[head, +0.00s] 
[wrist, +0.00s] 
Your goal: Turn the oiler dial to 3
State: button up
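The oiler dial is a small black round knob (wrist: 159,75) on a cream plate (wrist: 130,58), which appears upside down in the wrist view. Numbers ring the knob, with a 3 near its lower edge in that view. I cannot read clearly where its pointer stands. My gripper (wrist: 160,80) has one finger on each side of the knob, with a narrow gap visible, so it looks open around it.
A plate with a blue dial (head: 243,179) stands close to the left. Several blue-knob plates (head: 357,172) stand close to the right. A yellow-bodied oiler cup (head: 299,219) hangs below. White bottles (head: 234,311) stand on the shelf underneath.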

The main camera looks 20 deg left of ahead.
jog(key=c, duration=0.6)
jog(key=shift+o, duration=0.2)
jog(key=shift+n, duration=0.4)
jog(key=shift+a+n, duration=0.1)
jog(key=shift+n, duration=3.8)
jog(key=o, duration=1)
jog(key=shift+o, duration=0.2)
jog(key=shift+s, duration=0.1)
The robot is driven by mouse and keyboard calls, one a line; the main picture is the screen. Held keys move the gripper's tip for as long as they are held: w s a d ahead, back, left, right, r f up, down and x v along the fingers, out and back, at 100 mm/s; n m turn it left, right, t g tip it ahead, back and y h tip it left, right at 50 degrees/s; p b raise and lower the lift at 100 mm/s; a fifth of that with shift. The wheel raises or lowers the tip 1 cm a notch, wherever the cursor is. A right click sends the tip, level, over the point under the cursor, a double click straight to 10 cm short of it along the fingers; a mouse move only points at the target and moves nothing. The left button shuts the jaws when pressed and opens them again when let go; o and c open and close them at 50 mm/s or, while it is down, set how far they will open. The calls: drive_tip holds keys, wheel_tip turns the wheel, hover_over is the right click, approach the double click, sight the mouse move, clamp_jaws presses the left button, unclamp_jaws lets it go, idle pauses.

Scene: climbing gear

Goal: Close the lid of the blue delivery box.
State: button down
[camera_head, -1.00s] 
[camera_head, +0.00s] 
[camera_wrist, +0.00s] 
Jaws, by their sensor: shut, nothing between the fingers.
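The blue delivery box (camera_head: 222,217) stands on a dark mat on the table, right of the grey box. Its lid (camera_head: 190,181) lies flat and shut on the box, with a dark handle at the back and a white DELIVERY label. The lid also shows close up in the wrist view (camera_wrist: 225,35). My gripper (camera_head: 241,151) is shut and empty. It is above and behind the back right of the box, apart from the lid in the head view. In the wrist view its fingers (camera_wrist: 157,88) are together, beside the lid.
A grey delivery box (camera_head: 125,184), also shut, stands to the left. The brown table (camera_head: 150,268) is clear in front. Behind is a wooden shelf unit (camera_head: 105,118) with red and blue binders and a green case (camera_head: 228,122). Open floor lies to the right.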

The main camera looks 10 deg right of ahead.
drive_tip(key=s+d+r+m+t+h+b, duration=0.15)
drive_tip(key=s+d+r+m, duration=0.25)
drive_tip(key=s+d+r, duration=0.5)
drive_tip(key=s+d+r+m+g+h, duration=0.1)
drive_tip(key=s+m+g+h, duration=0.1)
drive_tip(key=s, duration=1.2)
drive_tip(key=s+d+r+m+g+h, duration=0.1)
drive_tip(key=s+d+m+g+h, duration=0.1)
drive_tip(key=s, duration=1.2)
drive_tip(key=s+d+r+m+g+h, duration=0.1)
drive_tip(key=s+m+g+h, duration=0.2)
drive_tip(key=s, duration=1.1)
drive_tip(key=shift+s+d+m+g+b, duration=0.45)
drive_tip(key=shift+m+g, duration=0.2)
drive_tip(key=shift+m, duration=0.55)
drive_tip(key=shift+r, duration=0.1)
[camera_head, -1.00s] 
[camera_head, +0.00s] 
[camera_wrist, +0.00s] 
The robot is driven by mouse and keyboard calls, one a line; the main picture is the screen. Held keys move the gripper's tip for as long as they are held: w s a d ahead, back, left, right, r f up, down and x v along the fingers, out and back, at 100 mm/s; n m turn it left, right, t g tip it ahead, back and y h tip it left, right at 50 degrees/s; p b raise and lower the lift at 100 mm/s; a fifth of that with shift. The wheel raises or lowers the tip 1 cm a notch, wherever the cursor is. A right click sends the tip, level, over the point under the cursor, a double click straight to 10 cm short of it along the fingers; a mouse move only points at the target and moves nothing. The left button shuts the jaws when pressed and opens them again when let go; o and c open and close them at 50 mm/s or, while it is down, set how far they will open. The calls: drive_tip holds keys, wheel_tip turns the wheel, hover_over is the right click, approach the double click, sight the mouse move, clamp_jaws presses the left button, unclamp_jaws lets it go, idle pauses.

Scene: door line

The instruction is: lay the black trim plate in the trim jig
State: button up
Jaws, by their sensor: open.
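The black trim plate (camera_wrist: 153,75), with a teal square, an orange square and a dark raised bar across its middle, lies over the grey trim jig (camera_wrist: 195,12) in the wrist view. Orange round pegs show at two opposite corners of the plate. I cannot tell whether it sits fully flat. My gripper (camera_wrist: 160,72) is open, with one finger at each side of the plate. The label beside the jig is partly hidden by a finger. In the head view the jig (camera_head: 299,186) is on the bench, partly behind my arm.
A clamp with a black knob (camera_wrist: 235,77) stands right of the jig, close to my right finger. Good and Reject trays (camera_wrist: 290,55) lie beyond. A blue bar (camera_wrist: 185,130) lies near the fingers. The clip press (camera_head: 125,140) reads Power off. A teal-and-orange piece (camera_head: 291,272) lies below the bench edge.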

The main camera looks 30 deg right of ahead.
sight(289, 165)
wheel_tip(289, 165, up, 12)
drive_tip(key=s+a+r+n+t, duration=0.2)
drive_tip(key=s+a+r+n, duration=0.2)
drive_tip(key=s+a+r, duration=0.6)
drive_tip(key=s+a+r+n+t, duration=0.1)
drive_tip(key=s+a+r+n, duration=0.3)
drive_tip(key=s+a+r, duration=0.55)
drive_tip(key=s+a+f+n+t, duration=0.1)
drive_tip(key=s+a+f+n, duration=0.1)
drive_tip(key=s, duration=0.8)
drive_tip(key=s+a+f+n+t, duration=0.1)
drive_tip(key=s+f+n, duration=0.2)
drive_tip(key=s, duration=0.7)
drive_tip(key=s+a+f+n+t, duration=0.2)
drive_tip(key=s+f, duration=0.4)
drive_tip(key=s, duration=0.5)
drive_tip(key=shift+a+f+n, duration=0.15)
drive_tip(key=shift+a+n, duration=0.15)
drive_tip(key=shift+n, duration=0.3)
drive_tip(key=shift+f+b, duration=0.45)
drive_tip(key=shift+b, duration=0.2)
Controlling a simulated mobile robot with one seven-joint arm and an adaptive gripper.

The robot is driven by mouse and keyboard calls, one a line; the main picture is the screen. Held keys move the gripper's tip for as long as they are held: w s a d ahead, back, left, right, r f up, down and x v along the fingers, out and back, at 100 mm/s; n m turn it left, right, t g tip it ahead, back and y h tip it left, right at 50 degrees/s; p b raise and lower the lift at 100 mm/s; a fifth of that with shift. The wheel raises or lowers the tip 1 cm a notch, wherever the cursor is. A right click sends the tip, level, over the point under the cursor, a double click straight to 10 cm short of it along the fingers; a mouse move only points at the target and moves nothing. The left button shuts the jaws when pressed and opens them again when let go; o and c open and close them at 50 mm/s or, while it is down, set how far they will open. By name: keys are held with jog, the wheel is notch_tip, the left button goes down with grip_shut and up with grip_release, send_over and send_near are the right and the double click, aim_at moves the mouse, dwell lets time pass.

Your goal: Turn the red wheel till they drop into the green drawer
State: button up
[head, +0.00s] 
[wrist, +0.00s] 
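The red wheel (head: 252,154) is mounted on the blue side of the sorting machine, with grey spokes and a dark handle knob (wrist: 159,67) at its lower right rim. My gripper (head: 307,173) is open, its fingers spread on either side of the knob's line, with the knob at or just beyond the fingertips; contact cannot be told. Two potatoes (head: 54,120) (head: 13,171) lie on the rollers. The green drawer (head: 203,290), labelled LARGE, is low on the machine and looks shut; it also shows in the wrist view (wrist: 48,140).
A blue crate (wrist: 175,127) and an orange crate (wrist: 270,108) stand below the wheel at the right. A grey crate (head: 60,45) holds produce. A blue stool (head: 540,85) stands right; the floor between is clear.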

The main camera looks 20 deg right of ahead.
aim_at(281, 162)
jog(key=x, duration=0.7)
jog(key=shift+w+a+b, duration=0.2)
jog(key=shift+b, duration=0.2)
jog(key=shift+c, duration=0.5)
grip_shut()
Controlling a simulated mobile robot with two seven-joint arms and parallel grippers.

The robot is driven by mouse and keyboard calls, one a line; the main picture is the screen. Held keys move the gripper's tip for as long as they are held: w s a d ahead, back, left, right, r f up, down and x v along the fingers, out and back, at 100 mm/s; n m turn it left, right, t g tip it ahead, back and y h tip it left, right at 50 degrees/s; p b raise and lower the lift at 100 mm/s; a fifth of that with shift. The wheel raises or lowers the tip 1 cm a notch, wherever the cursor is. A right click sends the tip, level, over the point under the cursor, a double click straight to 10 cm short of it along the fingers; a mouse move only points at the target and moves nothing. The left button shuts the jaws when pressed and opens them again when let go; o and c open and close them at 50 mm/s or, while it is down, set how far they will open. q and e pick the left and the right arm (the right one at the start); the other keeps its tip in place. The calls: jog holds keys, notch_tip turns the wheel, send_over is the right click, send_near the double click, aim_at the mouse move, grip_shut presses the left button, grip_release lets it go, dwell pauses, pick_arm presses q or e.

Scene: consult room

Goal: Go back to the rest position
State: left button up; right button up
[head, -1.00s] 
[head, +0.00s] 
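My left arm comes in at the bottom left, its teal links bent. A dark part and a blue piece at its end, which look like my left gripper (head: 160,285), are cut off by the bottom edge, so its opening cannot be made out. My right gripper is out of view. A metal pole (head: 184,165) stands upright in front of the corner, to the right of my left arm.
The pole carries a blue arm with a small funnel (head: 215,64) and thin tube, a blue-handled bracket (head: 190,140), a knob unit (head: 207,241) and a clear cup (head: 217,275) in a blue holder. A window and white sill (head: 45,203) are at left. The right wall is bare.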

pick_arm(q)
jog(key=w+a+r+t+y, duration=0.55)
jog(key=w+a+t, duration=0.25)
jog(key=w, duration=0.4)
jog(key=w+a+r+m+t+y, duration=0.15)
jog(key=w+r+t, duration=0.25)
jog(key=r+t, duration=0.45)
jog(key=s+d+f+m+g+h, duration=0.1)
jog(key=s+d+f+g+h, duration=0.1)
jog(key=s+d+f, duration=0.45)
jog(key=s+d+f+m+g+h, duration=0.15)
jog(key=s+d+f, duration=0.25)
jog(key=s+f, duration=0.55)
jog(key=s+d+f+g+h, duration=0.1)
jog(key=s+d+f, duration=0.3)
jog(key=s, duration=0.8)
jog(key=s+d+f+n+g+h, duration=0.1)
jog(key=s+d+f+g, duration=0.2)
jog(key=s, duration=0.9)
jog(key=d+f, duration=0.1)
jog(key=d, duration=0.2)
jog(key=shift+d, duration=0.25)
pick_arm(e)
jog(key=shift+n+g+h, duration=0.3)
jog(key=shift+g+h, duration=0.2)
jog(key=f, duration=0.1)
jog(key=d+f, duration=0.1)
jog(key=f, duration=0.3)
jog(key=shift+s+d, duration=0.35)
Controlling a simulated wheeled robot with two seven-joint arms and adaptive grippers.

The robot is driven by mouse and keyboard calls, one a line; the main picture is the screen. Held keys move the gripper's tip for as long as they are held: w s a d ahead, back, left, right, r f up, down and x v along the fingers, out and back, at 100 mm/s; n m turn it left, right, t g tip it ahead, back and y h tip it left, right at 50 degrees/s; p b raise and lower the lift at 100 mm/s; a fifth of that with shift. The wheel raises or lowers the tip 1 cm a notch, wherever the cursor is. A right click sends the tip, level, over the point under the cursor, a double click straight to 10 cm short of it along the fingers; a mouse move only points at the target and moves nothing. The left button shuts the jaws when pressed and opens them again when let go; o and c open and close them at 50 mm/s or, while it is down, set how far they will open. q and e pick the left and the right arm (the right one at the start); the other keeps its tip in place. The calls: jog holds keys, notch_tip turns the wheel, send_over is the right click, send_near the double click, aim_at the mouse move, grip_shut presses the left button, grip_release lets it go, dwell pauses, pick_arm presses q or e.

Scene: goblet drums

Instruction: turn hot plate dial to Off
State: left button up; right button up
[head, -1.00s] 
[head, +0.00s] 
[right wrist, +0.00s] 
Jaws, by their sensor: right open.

WHAT THIS TASK INVOLVES:
Extract verbatim only those lines that run from the line with "Jaws, by their sensor: open." to the line with "Controlling a simulated mobile robot with one", inclusive.

THE RESPONSE:
Jaws, by their sensor: open.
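The black trim plate (camera_wrist: 153,75), with a teal square, an orange square and a dark raised bar across its middle, lies over the grey trim jig (camera_wrist: 195,12) in the wrist view. Orange round pegs show at two opposite corners of the plate. I cannot tell whether it sits fully flat. My gripper (camera_wrist: 160,72) is open, with one finger at each side of the plate. The label beside the jig is partly hidden by a finger. In the head view the jig (camera_head: 299,186) is on the bench, partly behind my arm.
A clamp with a black knob (camera_wrist: 235,77) stands right of the jig, close to my right finger. Good and Reject trays (camera_wrist: 290,55) lie beyond. A blue bar (camera_wrist: 185,130) lies near the fingers. The clip press (camera_head: 125,140) reads Power off. A teal-and-orange piece (camera_head: 291,272) lies below the bench edge.

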The main camera looks 30 deg right of ahead.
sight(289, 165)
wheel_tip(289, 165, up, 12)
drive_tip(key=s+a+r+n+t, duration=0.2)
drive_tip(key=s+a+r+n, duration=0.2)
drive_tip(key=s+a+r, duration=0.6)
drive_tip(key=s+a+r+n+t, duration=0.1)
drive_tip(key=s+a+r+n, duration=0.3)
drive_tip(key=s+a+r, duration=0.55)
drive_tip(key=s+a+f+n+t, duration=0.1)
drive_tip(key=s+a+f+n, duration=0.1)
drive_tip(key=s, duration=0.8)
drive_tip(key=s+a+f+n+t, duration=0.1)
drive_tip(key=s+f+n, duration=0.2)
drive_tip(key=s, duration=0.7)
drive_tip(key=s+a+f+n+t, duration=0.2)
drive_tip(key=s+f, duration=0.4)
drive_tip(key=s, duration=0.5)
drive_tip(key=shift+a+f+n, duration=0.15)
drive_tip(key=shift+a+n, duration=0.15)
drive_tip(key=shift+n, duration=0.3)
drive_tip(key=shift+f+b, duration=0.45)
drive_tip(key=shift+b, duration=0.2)
Controlling a simulated mobile robot with one seven-joint arm and an adaptive gripper.

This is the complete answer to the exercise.